▸ What you have to do:
Everything from the first line of the data below through the line that contains "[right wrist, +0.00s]" should be written out exactly, please, and nothing more; the pictures stay out.
— START —
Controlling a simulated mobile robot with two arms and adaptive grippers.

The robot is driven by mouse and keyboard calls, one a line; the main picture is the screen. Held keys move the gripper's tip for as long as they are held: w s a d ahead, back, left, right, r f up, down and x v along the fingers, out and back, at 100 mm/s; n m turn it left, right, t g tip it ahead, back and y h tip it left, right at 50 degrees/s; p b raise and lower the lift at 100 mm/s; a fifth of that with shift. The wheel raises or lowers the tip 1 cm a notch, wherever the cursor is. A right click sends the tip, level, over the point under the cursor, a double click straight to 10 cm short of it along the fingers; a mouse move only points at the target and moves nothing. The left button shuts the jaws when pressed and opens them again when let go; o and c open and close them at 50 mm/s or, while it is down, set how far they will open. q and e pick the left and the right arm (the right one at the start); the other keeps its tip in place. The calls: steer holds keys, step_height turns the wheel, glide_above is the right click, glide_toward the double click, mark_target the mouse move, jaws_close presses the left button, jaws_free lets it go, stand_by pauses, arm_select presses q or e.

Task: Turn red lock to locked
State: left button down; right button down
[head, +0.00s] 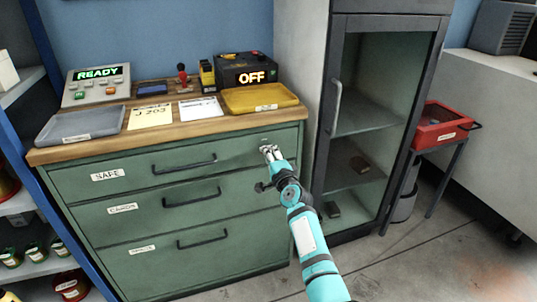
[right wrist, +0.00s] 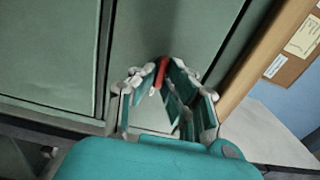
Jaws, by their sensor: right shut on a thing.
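My right gripper (head: 268,150) is at the upper right part of the top drawer (head: 225,154), which is labelled SAFE, on the green cabinet. In the right wrist view, its fingertips (right wrist: 163,77) are closed around a small red lock (right wrist: 161,72) on the green front. The lock's lower part is hidden between the fingers, and which way it is turned cannot be told. In the head view the gripper covers the lock. The top drawer looks shut. My left gripper is not in view.
A glass-door cabinet (head: 365,115) stands close on the right. The floor in front is clear.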

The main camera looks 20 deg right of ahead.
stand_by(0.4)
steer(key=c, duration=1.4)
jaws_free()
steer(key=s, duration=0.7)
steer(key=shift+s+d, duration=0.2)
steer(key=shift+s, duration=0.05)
— END —
▸ Response for this exercise:
Controlling a simulated mobile robot with two arms and adaptive grippers.

The robot is driven by mouse and keyboard calls, one a line; the main picture is the screen. Held keys move the gripper's tip for as long as they are held: w s a d ahead, back, left, right, r f up, down and x v along the fingers, out and back, at 100 mm/s; n m turn it left, right, t g tip it ahead, back and y h tip it left, right at 50 degrees/s; p b raise and lower the lift at 100 mm/s; a fifth of that with shift. The wheel raises or lowers the tip 1 cm a notch, wherever the cursor is. A right click sends the tip, level, over the point under the cursor, a double click straight to 10 cm short of it along the fingers; a mouse move only points at the target and moves nothing. The left button shuts the jaws when pressed and opens them again when let go; o and c open and close them at 50 mm/s or, while it is down, set how far they will open. q and e pick the left and the right arm (the right one at the start); the other keeps its tip in place. The calls: steer holds keys, step_height turns the wheel, glide_above is the right click, glide_toward the double click, mark_target the mouse move, jaws_close presses the left button, jaws_free lets it go, stand_by pauses, arm_select presses q or e.

Task: Turn red lock to locked
State: left button down; right button down
[head, +0.00s] 
[right wrist, +0.00s] 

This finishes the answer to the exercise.